Advocates for carbon pricing schemes assume that the investments from the proceeds are worthwhile.  I think these results and the results from New York’s Clean Energy Dashboard demonstrate that is not the case.  The Regulatory Analysis Project (RAP) study: Economic Benefits and Energy Savings through Low-Cost Carbon Management notes that “Many advocates of carbon pricing begin with the proposition that the main point is to charge for carbon emissions “appropriately” and that carbon reductions will surely follow in the most efficient manner. While carbon pricing is a useful tool in the fight against climate change, there is now substantial experience to suggest that wise use of the resulting carbon revenues is equally important, or even more important, if the goal is to actually reduce emissions at the lowest reasonable cost.”

The other concern is the cost of the New York program relative to the social cost of carbon. The NYSERDA RGGI Status Report does not include a single program that reduces carbon dioxide more cost efficiently than $50 per ton.  Because I have shown that eliminating New York CO2 emissions that would provide a reduction, or a “savings,” of approximately 0.0026°C by the year 2050 and 0.0054°C by the year 2100.  Because you cannot measure that small a temperature difference there will be no tangible benefit of the CLCPA.

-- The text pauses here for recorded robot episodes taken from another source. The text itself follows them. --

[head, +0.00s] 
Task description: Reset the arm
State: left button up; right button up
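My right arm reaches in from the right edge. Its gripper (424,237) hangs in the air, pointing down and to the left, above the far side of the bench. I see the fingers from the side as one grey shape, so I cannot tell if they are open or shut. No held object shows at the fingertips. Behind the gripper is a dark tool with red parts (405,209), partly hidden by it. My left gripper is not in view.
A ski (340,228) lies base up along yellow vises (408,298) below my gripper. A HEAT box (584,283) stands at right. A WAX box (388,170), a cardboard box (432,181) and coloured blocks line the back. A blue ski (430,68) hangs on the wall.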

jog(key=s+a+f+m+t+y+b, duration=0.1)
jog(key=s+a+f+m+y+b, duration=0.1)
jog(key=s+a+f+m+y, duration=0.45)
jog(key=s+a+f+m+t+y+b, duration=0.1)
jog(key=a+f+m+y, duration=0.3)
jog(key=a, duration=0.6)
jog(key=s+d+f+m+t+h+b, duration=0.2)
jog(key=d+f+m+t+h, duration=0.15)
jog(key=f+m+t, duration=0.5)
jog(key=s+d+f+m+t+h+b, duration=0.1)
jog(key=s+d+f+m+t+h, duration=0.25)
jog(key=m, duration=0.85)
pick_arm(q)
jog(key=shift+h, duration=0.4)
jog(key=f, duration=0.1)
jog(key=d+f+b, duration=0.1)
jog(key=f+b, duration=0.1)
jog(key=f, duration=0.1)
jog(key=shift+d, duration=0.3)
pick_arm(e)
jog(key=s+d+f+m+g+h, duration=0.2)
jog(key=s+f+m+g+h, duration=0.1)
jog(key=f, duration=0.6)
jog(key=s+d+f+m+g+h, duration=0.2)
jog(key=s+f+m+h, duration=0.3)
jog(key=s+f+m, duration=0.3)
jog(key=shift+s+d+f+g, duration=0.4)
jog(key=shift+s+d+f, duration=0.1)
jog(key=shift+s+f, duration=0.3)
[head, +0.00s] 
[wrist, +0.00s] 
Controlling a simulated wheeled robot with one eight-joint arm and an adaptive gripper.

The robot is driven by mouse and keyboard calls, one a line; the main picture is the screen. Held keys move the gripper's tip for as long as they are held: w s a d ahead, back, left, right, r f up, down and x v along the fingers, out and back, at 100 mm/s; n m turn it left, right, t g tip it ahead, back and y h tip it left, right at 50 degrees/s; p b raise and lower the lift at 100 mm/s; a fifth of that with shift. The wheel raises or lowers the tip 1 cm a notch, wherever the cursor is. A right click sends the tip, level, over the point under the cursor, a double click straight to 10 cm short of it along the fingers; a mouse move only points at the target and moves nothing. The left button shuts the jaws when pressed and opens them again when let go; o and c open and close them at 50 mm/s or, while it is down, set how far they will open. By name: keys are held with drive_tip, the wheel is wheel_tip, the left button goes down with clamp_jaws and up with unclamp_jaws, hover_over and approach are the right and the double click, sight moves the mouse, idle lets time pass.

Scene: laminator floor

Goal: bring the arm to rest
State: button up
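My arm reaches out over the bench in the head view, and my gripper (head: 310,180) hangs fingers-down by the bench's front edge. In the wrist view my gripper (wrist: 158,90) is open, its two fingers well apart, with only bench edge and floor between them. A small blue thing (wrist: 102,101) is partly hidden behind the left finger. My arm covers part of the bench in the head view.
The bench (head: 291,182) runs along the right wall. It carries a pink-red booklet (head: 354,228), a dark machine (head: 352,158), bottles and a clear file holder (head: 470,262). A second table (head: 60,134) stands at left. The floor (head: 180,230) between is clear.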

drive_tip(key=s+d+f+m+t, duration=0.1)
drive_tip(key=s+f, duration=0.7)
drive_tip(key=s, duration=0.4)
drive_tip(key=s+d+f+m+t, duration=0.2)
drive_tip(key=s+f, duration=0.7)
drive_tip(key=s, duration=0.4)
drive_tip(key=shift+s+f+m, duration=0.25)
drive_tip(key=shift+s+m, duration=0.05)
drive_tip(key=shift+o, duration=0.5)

My primary concern with New York’s clean energy mandates is the cost.  If the cost is small then signaling New York’s virtue might have value. According to the Clean Energy Dashboard, New York has invested $1,051,359,837 through the third quarter of 2019 but can only claim 3,057,131 tons of reductions giving a CO2 invesment efficiency of $343.90 per ton of CO2 equivalent reduced.

It is not clear how advocates of these programs can justify the costs given these results.  The cost efficiency does not even approach the supposed appropriate cost of carbon dioxide and the there is no tangible expected change to global warming.